[BEGIN Data block]
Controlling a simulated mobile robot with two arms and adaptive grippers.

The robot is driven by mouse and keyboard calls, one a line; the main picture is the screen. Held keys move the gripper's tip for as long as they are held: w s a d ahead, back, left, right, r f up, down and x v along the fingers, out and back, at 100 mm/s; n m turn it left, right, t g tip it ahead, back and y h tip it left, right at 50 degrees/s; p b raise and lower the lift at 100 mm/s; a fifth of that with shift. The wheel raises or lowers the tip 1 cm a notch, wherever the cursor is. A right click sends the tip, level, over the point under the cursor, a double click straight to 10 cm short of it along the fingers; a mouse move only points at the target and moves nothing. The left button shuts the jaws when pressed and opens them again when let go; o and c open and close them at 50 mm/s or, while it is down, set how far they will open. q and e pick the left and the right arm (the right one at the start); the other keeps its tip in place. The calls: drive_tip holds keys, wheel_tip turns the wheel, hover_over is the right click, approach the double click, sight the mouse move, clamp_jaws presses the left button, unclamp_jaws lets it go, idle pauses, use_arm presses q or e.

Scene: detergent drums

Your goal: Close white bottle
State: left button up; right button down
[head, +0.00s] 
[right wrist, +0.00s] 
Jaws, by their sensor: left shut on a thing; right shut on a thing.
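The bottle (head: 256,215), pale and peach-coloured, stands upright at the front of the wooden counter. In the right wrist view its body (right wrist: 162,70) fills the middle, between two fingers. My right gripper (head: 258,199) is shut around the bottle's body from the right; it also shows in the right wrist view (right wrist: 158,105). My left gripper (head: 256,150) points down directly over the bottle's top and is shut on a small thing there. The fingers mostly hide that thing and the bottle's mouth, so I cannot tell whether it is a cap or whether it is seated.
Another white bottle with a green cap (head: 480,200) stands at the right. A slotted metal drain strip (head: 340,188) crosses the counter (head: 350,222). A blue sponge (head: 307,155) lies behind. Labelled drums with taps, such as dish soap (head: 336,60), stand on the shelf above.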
[END Data block]
Task prompt
Every line from the one containing "Your goal: Close white bottle" through the end of the data must be repeated exactly, and no other line.

Exercise result
Your goal: Close white bottle
State: left button up; right button down
[head, +0.00s] 
[right wrist, +0.00s] 
Jaws, by their sensor: left shut on a thing; right shut on a thing.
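The bottle (head: 256,215), pale and peach-coloured, stands upright at the front of the wooden counter. In the right wrist view its body (right wrist: 162,70) fills the middle, between two fingers. My right gripper (head: 258,199) is shut around the bottle's body from the right; it also shows in the right wrist view (right wrist: 158,105). My left gripper (head: 256,150) points down directly over the bottle's top and is shut on a small thing there. The fingers mostly hide that thing and the bottle's mouth, so I cannot tell whether it is a cap or whether it is seated.
Another white bottle with a green cap (head: 480,200) stands at the right. A slotted metal drain strip (head: 340,188) crosses the counter (head: 350,222). A blue sponge (head: 307,155) lies behind. Labelled drums with taps, such as dish soap (head: 336,60), stand on the shelf above.

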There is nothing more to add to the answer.